● Required task
Please find all lines in the data that hold the string "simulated" and copy them.

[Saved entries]
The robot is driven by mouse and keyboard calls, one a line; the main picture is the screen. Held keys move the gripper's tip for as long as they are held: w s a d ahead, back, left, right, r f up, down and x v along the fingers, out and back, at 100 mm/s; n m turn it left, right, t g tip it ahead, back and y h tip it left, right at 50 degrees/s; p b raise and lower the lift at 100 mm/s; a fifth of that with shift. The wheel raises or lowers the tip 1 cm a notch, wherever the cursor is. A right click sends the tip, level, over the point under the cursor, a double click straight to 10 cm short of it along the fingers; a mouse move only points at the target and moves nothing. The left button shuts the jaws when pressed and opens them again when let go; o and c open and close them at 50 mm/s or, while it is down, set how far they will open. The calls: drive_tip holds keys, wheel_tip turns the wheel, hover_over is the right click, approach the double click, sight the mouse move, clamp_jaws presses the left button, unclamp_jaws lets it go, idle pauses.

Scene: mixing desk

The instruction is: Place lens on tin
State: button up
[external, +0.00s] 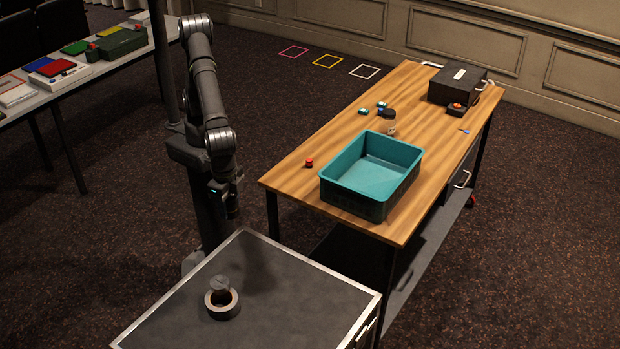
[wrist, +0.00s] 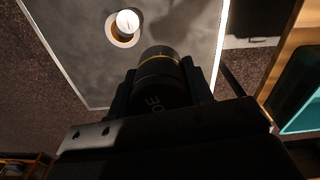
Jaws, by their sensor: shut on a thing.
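My gripper (wrist: 160,88) is shut on the lens (wrist: 160,70), a black cylinder with a thin yellow ring, held between the two fingers. In the external view my gripper (external: 228,203) hangs in the air behind the grey table, pointing down; the lens is too dark to make out clearly there. The tin (external: 219,284), small and round with a pale flat top, stands on the grey table inside or against a ring like a tape roll (external: 222,312). In the wrist view the tin (wrist: 127,20) is ahead and left of the lens, apart from it.
The grey table (external: 290,285) is otherwise clear, with a raised pale metal edge. A wooden desk (external: 445,185) to the right carries a teal bin (external: 400,195), a red button (external: 309,163), a black box (external: 455,83) and small items. A side table with coloured pads is far left.

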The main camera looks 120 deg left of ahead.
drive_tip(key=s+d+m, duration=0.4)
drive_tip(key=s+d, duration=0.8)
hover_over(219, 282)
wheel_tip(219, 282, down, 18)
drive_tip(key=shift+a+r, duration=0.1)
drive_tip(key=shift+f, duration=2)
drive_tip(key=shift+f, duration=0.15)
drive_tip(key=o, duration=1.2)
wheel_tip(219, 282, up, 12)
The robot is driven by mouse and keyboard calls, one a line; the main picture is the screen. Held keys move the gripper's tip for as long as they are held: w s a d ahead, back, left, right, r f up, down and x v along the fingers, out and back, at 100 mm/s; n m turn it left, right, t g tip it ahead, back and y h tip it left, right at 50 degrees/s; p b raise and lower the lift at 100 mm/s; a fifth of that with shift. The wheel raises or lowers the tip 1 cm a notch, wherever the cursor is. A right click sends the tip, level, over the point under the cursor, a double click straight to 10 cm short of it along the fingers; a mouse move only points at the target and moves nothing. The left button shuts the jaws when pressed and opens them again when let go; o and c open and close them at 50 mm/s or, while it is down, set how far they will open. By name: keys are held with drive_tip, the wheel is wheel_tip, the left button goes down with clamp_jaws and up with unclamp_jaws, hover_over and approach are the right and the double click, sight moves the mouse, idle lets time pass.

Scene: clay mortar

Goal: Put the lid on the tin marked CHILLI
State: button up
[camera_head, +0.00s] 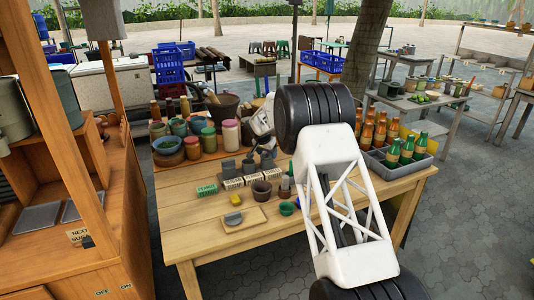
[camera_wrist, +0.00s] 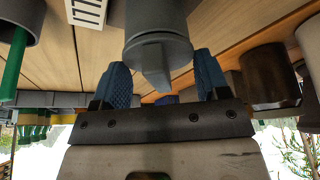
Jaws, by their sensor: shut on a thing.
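My gripper (camera_wrist: 162,78) is shut on a grey lid (camera_wrist: 158,50), with its blue fingers on either side of the lid's tapered knob. In the wrist view a dark grey tin (camera_wrist: 155,14) lines up with the lid; I cannot tell whether the lid is fully seated on it. In the head view my gripper (camera_head: 264,142) is over the back of the wooden table, partly hidden by my arm. Small grey tins (camera_head: 229,169) stand there behind several name cards (camera_head: 233,184). The lettering is too small to read surely, so I cannot tell which is CHILLI.
Jars (camera_head: 208,140) crowd the table's back left. A grey crate of bottles (camera_head: 398,166) stands at the right. A wooden board (camera_head: 234,220) with a grey piece, a brown cup (camera_head: 261,190) and a green bowl (camera_head: 287,208) are in front.

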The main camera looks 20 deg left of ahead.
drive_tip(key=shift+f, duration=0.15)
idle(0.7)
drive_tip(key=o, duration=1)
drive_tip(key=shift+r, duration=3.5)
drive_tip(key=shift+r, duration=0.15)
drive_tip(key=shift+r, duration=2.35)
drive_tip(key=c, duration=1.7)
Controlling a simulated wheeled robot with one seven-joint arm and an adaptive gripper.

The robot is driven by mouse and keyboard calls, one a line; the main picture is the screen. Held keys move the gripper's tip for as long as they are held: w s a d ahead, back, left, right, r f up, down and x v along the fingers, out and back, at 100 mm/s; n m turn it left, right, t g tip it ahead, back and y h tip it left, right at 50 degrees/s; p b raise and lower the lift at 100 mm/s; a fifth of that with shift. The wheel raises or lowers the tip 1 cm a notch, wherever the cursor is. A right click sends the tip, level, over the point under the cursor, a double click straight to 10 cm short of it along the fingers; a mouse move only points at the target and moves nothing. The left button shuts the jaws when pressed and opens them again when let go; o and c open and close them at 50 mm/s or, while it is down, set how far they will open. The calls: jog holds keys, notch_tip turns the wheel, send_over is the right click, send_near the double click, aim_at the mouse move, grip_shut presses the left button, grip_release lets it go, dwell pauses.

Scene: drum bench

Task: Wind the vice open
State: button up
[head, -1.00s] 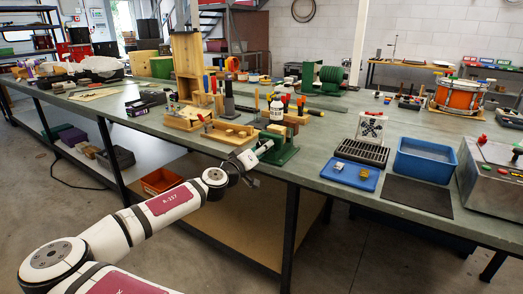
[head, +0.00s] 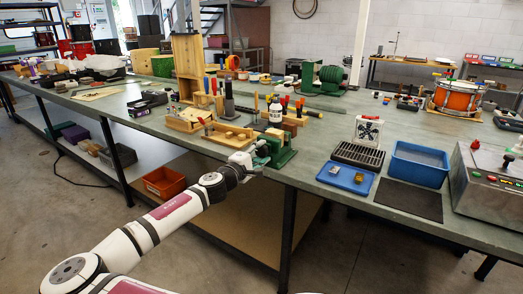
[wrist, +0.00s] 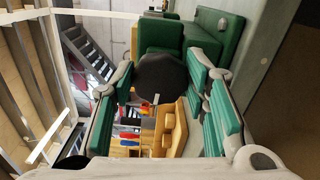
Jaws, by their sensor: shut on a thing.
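The green bench vice (head: 281,152) stands at the front edge of the bench, just past my gripper (head: 250,159) in the head view. In the wrist view the green vice body (wrist: 162,33) fills the top middle. A dark round knob (wrist: 160,78) in front of it sits between the green-padded fingers of my gripper (wrist: 163,95). My gripper is shut on this knob, one finger on each side. The head view does not show the knob clearly behind my gripper. The opening of the vice jaws cannot be made out.
Wooden blocks and trays (head: 228,134) with several tools stand just left of and behind the vice. A blue tray (head: 346,178), a dark grate (head: 358,155) and a blue bin (head: 419,164) lie to the right. An orange bin (head: 164,183) is on the lower shelf.

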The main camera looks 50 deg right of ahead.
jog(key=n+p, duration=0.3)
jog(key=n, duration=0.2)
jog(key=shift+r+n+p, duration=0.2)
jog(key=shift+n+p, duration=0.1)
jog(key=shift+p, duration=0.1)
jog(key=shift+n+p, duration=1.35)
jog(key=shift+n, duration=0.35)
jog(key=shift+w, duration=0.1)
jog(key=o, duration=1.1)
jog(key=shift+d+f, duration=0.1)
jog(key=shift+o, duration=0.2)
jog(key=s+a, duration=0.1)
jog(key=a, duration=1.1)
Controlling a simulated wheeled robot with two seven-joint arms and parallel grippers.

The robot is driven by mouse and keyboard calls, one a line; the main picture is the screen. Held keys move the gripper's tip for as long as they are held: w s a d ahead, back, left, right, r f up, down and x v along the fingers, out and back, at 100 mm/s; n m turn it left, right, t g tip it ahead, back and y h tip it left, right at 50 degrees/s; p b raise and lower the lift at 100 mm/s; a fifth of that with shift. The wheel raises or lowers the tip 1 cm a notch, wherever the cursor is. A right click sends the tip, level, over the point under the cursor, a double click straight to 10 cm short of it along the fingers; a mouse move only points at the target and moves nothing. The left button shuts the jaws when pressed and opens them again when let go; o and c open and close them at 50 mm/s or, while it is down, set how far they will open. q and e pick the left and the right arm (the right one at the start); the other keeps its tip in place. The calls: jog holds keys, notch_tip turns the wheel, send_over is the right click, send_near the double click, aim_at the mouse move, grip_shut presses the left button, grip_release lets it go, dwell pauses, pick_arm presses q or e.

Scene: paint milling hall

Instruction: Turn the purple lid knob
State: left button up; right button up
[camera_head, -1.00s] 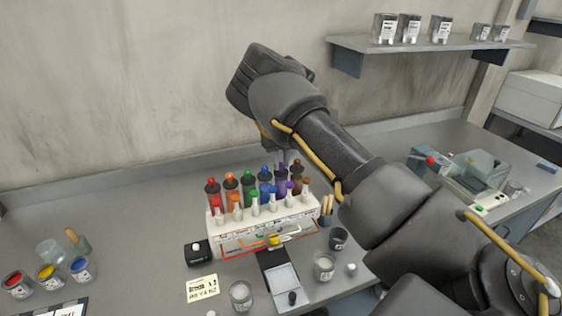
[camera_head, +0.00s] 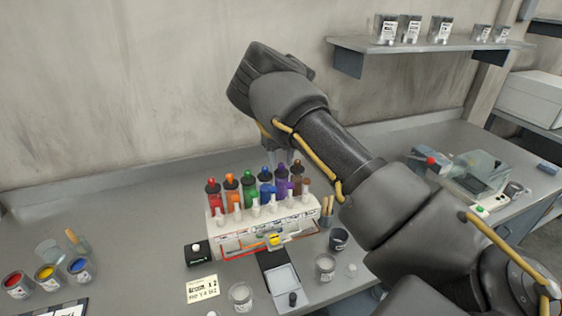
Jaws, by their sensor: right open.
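The purple lid knob (camera_head: 281,168) tops a purple bottle in the back row of a white rack (camera_head: 262,228), right of the middle. My right gripper (camera_head: 280,156) reaches in from the upper right and hangs just behind and above the purple knob. Its fingers are pale, small and partly hidden by the bottle tops. It is open, and I cannot tell whether the fingers touch the knob. My left gripper is not in view.
Red, orange, green, blue and brown bottles stand close around the purple one, with white-capped droppers in front. A cup (camera_head: 339,239), a jar (camera_head: 325,267) and a black-and-white tray (camera_head: 283,283) stand in front.

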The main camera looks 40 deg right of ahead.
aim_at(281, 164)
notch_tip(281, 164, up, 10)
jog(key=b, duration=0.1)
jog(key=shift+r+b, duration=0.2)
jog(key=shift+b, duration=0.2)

● Output for this exercise
Controlling a simulated wheeled robot with one seven-joint arm and an adaptive gripper.
Controlling a simulated wheeled robot with two seven-joint arms and parallel grippers.

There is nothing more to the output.